Task objective - Wherever the word "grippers" turns up in a line of the entries, copy that line.

Records for processing -
■ ■ ■

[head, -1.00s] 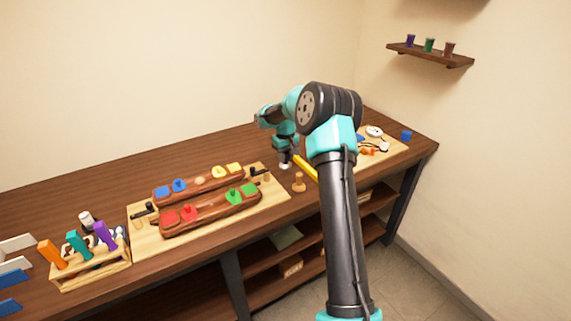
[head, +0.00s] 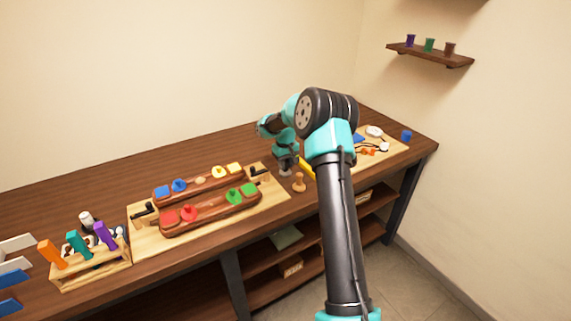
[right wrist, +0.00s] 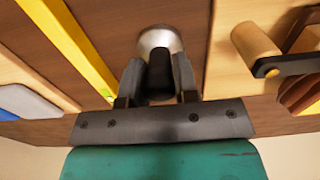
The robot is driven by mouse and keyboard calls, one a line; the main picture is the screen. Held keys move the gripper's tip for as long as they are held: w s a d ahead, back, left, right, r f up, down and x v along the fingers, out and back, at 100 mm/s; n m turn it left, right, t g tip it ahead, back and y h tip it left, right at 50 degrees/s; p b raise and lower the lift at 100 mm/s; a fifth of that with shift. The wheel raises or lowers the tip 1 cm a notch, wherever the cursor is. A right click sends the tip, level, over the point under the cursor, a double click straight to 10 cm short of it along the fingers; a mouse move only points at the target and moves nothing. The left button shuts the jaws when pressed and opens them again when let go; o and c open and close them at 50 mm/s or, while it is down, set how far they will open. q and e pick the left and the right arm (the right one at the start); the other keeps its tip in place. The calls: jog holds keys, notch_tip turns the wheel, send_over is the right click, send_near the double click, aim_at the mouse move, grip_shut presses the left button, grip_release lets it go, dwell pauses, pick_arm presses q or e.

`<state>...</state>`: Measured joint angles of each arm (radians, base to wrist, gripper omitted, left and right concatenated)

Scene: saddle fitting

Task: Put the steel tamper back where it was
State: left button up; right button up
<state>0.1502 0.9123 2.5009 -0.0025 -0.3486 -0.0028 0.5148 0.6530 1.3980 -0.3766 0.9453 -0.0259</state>
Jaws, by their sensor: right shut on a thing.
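The steel tamper (right wrist: 159,42) has a round silvery head and a dark handle. In the right wrist view my right gripper (right wrist: 157,78) is shut on the dark handle, with the steel head beyond the fingertips. In the head view my right gripper (head: 286,160) is low over the dark bench, between the clamp board and the yellow bar. The tamper's pale head (head: 285,173) shows below it; I cannot tell whether it touches the bench. My left gripper is not in view.
A wooden knobbed tool (head: 299,184) stands just in front of the tamper. A yellow bar (right wrist: 72,40) lies left of it in the wrist view. The clamp board (head: 220,217) holds two long brown pieces with coloured blocks. A tool rack (head: 93,275) stands at left.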

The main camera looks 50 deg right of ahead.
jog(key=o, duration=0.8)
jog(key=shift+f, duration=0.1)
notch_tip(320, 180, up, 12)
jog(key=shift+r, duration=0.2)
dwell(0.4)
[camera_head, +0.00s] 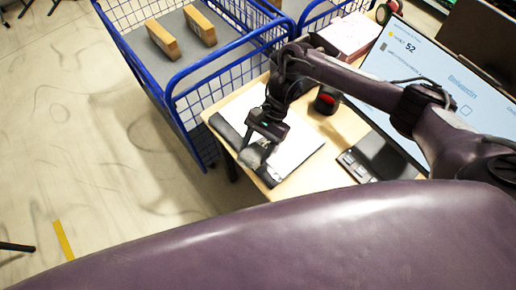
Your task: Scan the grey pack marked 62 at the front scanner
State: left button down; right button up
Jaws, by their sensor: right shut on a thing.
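My right gripper (258,143) is over the near left part of the table, pointing down. It is shut on a small grey piece (251,157), mostly hidden by the fingers; I cannot read a mark on it, so I cannot confirm it is the pack marked 62. Below it lies a white sheet-like surface with a dark edge (300,148). A black device with a red face (327,101) stands behind it on the table, partly behind my arm; it looks like a scanner. My left gripper is not in view.
A blue wire cart (178,78) with two brown boxes (162,39) (200,26) stands left of the table (348,122). A monitor (425,80) showing 52 stands right, with a black keypad-like device (378,160) before it. A pinkish-white box (348,33) is behind.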

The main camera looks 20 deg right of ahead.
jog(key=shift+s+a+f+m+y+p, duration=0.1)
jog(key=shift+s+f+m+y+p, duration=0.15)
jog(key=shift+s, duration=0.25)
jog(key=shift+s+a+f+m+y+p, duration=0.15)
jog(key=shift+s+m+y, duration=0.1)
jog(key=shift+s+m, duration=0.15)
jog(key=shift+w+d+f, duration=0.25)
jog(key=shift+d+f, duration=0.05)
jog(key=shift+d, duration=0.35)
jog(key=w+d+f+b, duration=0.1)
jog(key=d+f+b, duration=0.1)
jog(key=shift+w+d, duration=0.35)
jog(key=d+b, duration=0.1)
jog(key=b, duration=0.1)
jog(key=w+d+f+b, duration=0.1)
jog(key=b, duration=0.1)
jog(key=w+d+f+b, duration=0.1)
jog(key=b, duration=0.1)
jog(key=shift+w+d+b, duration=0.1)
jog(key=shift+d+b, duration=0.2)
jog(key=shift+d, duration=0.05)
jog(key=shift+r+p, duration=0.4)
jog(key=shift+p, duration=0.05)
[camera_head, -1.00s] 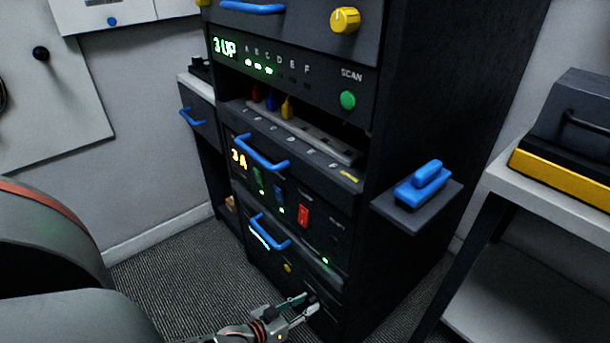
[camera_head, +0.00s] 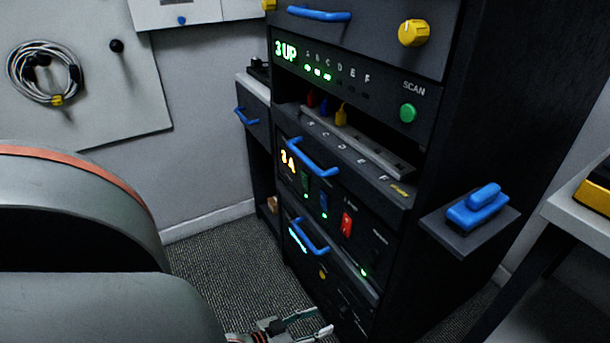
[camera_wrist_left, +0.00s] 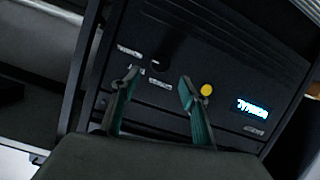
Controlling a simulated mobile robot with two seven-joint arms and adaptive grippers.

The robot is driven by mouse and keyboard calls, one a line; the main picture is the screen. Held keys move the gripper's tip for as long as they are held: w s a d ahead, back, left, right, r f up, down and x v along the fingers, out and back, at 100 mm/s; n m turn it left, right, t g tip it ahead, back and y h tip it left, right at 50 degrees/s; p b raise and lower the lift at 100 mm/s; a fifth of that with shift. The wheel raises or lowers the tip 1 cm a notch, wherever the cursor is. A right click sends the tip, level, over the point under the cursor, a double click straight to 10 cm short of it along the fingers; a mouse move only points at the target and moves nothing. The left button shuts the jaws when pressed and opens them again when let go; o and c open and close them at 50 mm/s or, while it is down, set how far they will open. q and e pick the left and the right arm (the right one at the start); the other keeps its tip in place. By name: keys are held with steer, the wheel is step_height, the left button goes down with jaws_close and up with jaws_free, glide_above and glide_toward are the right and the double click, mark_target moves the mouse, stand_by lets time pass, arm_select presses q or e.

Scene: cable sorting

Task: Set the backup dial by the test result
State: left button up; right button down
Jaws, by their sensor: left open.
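My left gripper (camera_head: 322,322) is open and empty at the bottom edge of the head view, in front of the rack's lowest unit. In the left wrist view the open fingers (camera_wrist_left: 160,78) point at that unit's dark panel. A small black knob (camera_wrist_left: 158,58), probably the dial, sits beyond the gap between the fingers, near small white labels too blurred to read. A yellow button (camera_wrist_left: 207,89) and a lit display (camera_wrist_left: 252,107) are to its right. The upper display (camera_head: 286,50) reads "3 UP", with green lamps below the first letters. My right gripper is not in view.
The rack (camera_head: 480,120) has blue handles, a yellow knob (camera_head: 414,33) and a green SCAN button (camera_head: 408,113). An amber display (camera_head: 288,161) reads "3 A". A side shelf (camera_head: 450,238) with a blue object juts out right. Carpet (camera_head: 220,270) is clear left of the rack.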

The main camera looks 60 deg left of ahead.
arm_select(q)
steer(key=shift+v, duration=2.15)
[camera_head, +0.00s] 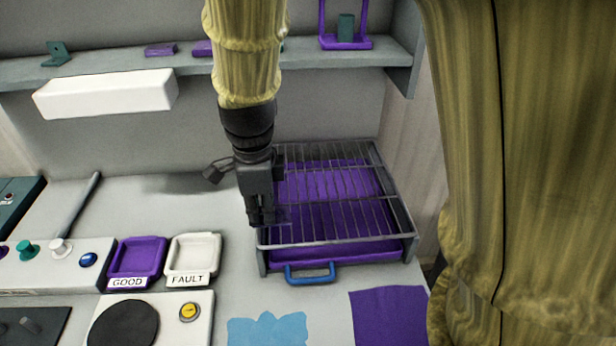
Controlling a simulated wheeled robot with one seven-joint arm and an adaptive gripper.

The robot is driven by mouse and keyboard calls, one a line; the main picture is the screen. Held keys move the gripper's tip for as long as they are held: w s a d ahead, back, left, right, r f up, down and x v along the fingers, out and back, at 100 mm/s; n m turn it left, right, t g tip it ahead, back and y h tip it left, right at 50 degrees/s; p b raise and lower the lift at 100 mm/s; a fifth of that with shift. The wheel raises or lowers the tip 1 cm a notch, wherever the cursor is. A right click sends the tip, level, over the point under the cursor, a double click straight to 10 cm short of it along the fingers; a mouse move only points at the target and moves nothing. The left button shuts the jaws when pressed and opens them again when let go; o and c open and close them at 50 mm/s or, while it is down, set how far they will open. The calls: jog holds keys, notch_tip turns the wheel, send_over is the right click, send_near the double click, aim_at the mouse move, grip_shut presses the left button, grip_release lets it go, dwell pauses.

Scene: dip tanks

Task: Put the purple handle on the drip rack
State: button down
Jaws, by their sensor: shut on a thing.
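My gripper (262,219) points down over the left front corner of the drip rack (408,222). Its fingers are shut on a thing that barely shows against the purple behind it. I take it to be the purple handle, but its outline is not clear. A faint purple-grey patch shows just right of the fingertips. The rack is a grey wire grid over a purple tray, with a blue grip (310,279) at its front. I cannot tell whether the held thing touches the wires. The visible grid looks bare.
A shelf (110,68) behind holds a teal bracket (57,54), small purple pieces (160,50) and a purple frame (345,43) with a teal block. Left of the rack are the purple GOOD tray (138,257) and white FAULT tray (193,257). Blue and purple cloths (389,316) lie in front.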

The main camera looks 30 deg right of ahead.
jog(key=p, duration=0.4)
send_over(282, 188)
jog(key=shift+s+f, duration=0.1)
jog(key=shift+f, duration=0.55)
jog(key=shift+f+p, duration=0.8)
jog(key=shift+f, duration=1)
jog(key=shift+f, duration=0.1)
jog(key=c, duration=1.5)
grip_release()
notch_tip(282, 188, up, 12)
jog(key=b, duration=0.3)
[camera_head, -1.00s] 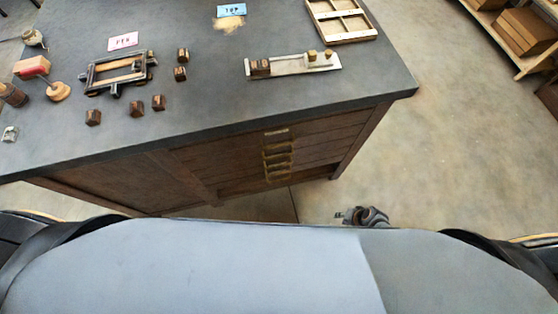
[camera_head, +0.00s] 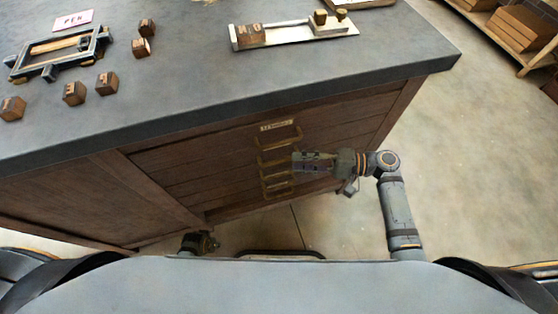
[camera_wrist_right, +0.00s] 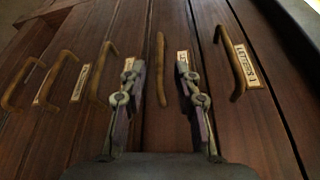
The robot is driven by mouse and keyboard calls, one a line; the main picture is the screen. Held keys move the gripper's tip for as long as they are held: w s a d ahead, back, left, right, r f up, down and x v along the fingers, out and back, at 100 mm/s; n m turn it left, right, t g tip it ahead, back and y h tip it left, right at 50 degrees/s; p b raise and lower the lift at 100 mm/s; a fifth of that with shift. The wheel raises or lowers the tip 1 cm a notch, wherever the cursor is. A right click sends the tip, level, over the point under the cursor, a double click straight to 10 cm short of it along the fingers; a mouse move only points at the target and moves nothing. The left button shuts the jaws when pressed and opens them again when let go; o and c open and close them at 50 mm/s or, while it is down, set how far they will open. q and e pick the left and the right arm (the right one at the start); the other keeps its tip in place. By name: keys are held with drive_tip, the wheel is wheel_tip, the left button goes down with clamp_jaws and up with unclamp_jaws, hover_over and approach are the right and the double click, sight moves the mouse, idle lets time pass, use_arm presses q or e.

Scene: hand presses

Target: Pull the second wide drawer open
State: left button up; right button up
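The wooden cabinet front (camera_head: 225,160) has several wide drawers, stacked, with brass bar handles; all look shut. In the right wrist view the drawers appear as upright planks. The top drawer's handle (camera_wrist_right: 232,65) is at the right beside a label (camera_wrist_right: 247,66). The second drawer's handle (camera_wrist_right: 161,70) shows between the fingers of my right gripper (camera_wrist_right: 157,74), which is open. I cannot tell whether they touch it. In the head view my right gripper (camera_head: 298,162) is in front of the handle column. My left gripper (camera_head: 208,242) is low, away from the drawers; its fingers are unclear.
The dark worktop (camera_head: 200,85) overhangs the drawers. On it are a metal composing stick (camera_head: 290,34), a black frame (camera_head: 58,53) and several wooden blocks (camera_head: 107,83). The floor (camera_head: 470,180) to the right is clear; shelves with boxes (camera_head: 520,38) stand far right.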

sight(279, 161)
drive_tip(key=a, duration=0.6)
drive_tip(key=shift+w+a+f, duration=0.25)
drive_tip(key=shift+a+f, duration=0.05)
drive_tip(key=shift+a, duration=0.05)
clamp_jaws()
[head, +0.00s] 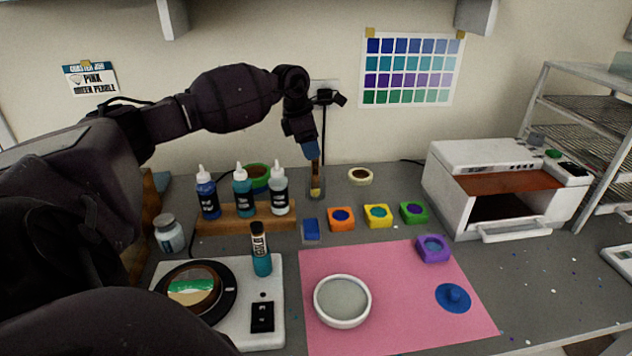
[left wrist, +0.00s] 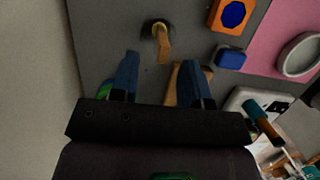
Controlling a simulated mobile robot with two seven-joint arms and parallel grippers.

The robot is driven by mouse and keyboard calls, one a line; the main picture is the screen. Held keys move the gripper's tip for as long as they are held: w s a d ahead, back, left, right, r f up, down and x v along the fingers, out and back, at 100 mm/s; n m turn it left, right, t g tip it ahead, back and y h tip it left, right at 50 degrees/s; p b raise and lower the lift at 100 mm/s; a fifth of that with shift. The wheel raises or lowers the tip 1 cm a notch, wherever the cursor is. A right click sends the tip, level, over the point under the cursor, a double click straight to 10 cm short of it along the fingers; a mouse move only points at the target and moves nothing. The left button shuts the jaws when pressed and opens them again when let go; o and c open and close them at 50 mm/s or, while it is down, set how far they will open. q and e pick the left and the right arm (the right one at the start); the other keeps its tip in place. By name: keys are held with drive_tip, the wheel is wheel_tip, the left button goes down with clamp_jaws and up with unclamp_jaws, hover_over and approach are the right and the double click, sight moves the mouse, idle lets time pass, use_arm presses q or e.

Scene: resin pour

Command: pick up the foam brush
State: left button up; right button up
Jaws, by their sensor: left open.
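My left gripper (head: 311,153) is open, with blue fingers (left wrist: 158,66), and hangs pointing down over the brush's upper end. In the head view the fingers partly cover the handle top. I cannot tell whether they touch it. My right gripper is not in view.
A wooden rack (head: 240,220) with several bottles stands left of the jar. A blue block (head: 311,230) and coloured pots, including an orange one (head: 341,219), sit in front and right. A pink mat (head: 400,300) lies nearer. A white oven (head: 490,160) stands right.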

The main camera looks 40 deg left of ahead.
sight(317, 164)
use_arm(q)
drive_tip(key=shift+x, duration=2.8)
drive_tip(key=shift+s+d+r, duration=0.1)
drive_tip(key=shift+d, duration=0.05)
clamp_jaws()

■ ■ ■

Task result -
Controlling a simulated mobile robot with two seven-joint arms and adaptive grippers.
Controlling a simulated mobile robot with two seven-joint arms and parallel grippers.

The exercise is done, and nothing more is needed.